* INFORMATION PROVIDED:
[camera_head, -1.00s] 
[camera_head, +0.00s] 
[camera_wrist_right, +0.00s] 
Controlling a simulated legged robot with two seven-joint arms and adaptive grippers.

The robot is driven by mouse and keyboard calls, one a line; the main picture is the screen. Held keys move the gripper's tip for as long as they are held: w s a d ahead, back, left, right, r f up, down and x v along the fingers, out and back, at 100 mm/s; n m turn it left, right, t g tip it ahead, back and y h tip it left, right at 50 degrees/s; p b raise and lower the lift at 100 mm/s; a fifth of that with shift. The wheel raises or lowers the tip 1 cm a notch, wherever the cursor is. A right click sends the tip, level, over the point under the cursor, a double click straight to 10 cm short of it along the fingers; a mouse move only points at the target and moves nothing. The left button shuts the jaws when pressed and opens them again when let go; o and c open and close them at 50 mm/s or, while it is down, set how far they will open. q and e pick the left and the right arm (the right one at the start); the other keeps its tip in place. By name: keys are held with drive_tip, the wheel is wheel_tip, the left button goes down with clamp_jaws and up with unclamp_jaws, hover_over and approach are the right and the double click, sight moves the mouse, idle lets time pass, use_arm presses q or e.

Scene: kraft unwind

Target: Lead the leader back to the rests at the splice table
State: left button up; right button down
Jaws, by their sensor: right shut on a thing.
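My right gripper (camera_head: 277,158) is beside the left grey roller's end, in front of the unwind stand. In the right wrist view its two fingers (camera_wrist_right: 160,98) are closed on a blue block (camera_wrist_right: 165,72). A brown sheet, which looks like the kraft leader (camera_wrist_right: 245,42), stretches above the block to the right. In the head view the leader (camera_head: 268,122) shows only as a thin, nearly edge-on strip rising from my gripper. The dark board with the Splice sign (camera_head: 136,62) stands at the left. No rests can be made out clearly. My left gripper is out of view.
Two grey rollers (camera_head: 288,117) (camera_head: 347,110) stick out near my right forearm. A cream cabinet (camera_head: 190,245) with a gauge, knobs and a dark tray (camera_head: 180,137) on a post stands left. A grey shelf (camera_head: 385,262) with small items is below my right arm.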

* WHAT TO WORK ON: Working from the material above, retype it in its entirety without change.

* RESULT:
[camera_head, -1.00s] 
[camera_head, +0.00s] 
[camera_wrist_right, +0.00s] 
Controlling a simulated legged robot with two seven-joint arms and adaptive grippers.

The robot is driven by mouse and keyboard calls, one a line; the main picture is the screen. Held keys move the gripper's tip for as long as they are held: w s a d ahead, back, left, right, r f up, down and x v along the fingers, out and back, at 100 mm/s; n m turn it left, right, t g tip it ahead, back and y h tip it left, right at 50 degrees/s; p b raise and lower the lift at 100 mm/s; a fifth of that with shift. The wheel raises or lowers the tip 1 cm a notch, wherever the cursor is. A right click sends the tip, level, over the point under the cursor, a double click straight to 10 cm short of it along the fingers; a mouse move only points at the target and moves nothing. The left button shuts the jaws when pressed and opens them again when let go; o and c open and close them at 50 mm/s or, while it is down, set how far they will open. q and e pick the left and the right arm (the right one at the start); the other keeps its tip in place. By name: keys are held with drive_tip, the wheel is wheel_tip, the left button goes down with clamp_jaws and up with unclamp_jaws, hover_over and approach are the right and the double click, sight moves the mouse, idle lets time pass, use_arm presses q or e.

Scene: kraft unwind

Target: Lead the leader back to the rests at the splice table
State: left button up; right button down
Jaws, by their sensor: right shut on a thing.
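My right gripper (camera_head: 277,158) is beside the left grey roller's end, in front of the unwind stand. In the right wrist view its two fingers (camera_wrist_right: 160,98) are closed on a blue block (camera_wrist_right: 165,72). A brown sheet, which looks like the kraft leader (camera_wrist_right: 245,42), stretches above the block to the right. In the head view the leader (camera_head: 268,122) shows only as a thin, nearly edge-on strip rising from my gripper. The dark board with the Splice sign (camera_head: 136,62) stands at the left. No rests can be made out clearly. My left gripper is out of view.
Two grey rollers (camera_head: 288,117) (camera_head: 347,110) stick out near my right forearm. A cream cabinet (camera_head: 190,245) with a gauge, knobs and a dark tray (camera_head: 180,137) on a post stands left. A grey shelf (camera_head: 385,262) with small items is below my right arm.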

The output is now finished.